____ Data lines

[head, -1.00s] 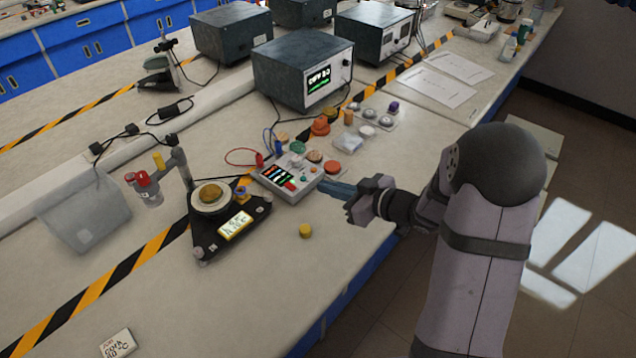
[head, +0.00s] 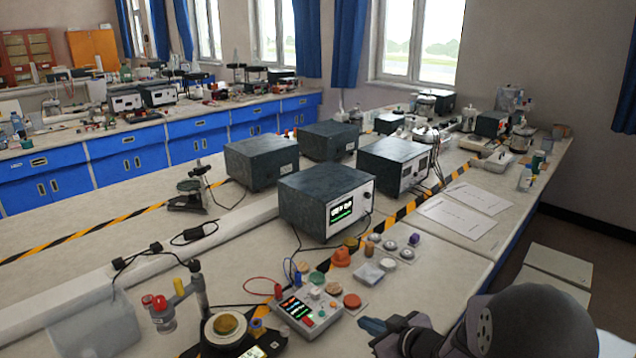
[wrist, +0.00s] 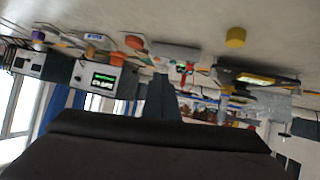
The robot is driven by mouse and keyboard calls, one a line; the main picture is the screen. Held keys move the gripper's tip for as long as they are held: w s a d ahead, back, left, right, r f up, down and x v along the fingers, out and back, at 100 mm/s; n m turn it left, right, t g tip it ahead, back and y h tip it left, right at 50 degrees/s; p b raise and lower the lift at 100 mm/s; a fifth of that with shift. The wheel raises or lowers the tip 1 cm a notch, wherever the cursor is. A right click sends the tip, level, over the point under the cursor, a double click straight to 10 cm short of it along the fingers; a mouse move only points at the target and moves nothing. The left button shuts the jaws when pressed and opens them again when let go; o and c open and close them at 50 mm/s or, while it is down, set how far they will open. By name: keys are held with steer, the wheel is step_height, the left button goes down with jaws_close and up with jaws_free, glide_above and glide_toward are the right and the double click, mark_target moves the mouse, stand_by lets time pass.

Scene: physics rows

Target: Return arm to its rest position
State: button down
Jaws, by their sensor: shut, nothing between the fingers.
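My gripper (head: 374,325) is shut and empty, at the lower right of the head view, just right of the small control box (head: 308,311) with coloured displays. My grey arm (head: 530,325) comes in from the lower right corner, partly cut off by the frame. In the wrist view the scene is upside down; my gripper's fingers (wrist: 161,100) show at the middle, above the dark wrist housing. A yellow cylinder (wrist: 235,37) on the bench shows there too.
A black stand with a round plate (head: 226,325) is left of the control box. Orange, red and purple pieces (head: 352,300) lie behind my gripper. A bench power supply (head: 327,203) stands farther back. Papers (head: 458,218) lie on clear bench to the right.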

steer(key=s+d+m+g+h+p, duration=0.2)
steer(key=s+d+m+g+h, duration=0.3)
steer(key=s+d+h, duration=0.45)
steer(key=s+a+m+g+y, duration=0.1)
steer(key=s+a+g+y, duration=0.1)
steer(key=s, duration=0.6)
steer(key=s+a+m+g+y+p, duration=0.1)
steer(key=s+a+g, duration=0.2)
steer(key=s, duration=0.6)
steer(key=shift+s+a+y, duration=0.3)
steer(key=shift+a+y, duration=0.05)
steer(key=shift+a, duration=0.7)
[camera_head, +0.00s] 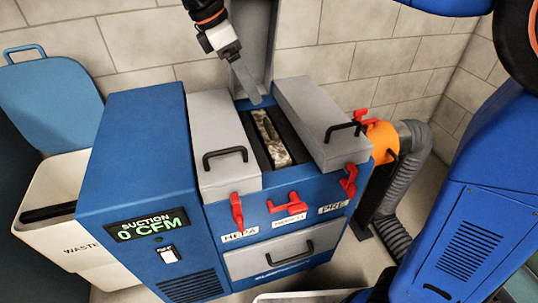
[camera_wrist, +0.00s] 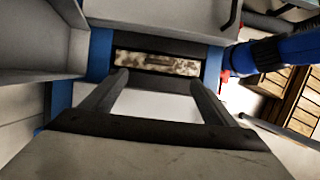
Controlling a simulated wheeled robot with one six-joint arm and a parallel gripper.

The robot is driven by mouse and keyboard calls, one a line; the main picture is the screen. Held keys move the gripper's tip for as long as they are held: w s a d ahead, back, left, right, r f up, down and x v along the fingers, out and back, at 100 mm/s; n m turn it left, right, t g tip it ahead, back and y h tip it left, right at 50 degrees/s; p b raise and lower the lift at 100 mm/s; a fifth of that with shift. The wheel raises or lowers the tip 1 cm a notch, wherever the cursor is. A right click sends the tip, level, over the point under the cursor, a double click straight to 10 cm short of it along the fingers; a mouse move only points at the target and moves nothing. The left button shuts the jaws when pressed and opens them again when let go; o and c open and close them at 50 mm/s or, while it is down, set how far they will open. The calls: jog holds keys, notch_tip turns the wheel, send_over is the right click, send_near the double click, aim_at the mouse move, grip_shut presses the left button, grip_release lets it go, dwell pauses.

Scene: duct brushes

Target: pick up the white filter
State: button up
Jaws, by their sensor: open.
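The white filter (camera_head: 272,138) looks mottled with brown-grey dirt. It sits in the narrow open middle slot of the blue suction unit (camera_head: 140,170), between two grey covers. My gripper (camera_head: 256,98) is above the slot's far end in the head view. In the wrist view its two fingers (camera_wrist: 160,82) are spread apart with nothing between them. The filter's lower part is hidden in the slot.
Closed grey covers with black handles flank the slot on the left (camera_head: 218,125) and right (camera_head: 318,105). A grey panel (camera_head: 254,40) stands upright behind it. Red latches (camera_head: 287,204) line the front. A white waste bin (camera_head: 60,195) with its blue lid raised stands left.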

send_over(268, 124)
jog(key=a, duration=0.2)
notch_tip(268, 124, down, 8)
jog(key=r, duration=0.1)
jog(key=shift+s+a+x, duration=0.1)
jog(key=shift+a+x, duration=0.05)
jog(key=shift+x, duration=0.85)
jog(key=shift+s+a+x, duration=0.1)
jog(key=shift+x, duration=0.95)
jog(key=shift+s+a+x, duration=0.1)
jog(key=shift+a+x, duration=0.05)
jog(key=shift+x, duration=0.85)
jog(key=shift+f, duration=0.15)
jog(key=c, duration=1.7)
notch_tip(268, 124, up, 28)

________
____ Data lines

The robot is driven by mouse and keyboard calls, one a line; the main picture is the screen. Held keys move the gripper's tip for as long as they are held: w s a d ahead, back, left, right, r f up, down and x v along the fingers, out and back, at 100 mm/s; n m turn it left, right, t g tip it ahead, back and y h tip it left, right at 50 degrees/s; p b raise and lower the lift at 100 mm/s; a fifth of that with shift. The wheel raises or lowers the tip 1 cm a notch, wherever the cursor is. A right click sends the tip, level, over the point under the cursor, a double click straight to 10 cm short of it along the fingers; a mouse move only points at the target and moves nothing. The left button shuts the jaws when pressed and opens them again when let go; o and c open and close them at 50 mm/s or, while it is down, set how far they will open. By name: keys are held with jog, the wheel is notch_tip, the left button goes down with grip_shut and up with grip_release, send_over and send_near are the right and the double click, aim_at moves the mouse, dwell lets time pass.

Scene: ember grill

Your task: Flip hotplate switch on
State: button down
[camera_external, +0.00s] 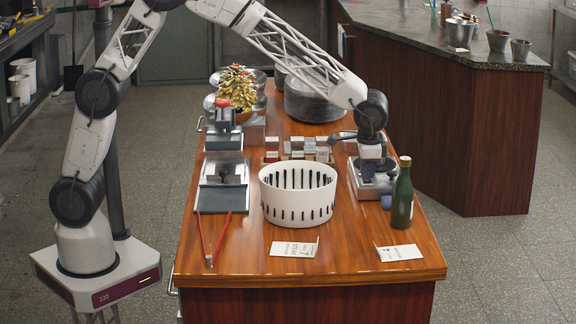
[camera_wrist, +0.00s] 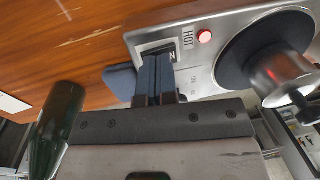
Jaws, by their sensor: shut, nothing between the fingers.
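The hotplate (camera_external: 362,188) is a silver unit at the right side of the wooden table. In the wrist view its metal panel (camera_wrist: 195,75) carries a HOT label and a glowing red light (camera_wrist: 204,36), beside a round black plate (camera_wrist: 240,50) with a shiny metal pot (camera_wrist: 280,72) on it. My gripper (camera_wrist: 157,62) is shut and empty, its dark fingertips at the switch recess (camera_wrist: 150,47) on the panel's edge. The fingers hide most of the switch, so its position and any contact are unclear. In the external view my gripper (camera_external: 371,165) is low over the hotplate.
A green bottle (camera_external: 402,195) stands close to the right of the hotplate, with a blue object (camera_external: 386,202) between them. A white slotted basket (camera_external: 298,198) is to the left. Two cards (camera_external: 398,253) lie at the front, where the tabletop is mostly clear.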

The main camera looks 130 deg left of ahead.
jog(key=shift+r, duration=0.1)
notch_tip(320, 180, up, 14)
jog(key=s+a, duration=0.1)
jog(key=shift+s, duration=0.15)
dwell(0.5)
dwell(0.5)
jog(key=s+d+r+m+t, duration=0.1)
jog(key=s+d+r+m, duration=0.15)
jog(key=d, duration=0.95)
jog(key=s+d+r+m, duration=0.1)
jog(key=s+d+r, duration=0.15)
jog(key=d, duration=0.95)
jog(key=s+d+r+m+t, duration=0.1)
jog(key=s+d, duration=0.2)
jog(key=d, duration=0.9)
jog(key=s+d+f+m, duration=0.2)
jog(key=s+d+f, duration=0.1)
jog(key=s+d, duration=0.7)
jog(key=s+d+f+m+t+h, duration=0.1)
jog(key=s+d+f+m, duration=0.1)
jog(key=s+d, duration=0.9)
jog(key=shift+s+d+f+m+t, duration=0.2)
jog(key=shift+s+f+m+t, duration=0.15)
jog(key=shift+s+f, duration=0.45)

________
____ Data lines

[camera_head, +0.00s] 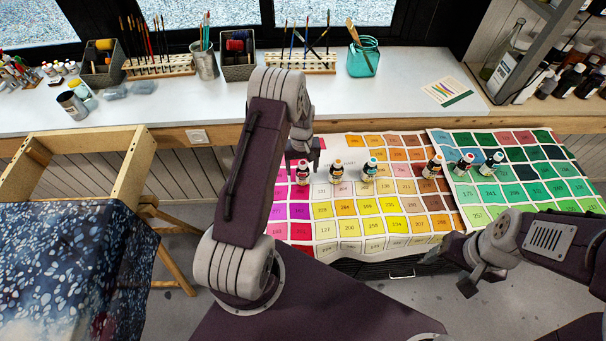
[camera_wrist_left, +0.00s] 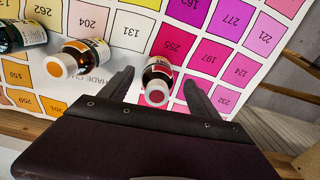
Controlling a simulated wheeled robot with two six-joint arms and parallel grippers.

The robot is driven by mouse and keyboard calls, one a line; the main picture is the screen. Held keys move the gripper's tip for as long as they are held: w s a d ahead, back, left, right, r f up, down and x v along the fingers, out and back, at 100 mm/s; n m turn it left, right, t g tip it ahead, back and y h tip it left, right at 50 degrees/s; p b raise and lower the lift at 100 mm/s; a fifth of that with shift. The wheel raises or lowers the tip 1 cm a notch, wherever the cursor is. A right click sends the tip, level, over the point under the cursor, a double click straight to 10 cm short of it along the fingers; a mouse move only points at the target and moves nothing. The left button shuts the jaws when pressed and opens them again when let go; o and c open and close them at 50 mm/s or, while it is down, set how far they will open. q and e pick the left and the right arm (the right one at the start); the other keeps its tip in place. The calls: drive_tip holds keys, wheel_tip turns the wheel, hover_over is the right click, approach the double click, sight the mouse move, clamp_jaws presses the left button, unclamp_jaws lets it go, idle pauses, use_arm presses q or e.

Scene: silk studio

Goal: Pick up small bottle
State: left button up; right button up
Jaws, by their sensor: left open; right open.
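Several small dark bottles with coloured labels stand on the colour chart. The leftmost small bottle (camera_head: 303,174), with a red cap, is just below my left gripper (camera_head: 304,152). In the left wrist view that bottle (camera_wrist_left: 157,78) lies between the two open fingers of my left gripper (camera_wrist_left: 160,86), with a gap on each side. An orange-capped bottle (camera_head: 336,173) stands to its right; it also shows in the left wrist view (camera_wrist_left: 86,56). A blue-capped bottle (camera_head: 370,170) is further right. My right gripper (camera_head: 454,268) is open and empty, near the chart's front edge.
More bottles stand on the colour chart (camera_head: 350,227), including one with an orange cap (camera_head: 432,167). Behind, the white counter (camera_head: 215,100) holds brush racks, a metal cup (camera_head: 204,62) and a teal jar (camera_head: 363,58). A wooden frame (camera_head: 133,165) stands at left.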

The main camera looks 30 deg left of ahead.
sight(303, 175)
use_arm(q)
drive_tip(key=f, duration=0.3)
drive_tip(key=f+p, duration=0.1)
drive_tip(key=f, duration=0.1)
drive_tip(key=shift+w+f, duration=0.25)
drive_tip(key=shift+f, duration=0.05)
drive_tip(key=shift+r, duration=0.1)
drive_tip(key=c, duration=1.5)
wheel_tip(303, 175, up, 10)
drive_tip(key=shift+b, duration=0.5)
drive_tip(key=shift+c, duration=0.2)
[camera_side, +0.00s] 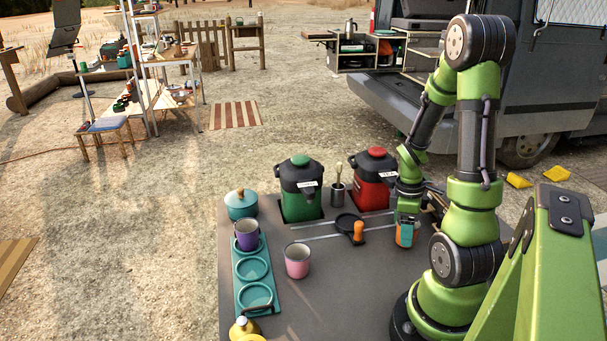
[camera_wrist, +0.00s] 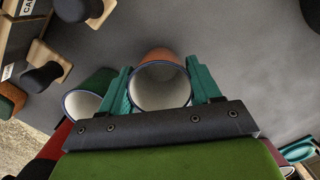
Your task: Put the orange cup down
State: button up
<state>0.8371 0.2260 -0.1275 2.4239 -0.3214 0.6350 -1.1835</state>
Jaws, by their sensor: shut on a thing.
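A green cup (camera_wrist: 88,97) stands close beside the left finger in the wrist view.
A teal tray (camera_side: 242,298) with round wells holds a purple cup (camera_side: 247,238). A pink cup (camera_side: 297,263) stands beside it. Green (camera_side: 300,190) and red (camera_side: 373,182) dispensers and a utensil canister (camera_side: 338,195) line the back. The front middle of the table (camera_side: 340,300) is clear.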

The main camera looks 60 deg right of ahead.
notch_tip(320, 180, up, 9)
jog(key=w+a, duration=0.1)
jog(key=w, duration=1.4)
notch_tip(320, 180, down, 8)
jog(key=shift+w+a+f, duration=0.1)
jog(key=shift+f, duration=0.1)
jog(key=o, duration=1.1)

________

◆ Request ◆
Collect the complete line wherever the string "Your" appears in the records.

◆ Task solution ◆
Your task: Flip hotplate switch on
Your task: Put the orange cup down

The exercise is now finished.